# Task details:
Each line from the one containing "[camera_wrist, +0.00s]" through the one containing "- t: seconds" is to be retyped exactly, both end lines included, and all other lines left out.
** start Supplied data **
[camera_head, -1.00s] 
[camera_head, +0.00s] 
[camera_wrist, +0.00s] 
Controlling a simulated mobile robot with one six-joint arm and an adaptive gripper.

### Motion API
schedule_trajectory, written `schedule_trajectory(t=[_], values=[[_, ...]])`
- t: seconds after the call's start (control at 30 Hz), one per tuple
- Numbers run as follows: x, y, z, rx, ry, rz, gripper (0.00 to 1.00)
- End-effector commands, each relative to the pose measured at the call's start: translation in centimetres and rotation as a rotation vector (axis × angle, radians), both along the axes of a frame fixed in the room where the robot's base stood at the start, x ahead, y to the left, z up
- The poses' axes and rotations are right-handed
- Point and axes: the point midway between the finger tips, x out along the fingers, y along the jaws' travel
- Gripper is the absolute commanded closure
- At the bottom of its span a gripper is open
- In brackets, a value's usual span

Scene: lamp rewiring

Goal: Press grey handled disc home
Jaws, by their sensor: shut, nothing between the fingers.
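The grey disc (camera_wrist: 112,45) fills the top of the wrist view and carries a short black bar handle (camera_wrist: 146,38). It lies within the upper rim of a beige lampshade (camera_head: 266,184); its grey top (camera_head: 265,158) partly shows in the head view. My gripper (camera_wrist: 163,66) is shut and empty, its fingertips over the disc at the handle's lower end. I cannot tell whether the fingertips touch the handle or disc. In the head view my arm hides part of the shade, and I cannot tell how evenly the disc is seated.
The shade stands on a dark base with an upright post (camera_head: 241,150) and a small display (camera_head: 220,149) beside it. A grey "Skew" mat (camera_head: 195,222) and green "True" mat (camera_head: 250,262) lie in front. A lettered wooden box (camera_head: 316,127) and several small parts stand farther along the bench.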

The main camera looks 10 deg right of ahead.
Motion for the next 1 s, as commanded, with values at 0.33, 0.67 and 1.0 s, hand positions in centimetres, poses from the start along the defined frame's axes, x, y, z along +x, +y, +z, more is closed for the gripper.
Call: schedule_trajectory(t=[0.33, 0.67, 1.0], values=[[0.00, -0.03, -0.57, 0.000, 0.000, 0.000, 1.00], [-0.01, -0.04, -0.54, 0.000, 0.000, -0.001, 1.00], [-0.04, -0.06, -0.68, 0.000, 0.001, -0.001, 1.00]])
** end Supplied data **
# Full response:
[camera_wrist, +0.00s] 
Controlling a simulated mobile robot with one six-joint arm and an adaptive gripper.

### Motion API
schedule_trajectory, written `schedule_trajectory(t=[_], values=[[_, ...]])`
- t: seconds after the call's start (control at 30 Hz), one per tuple

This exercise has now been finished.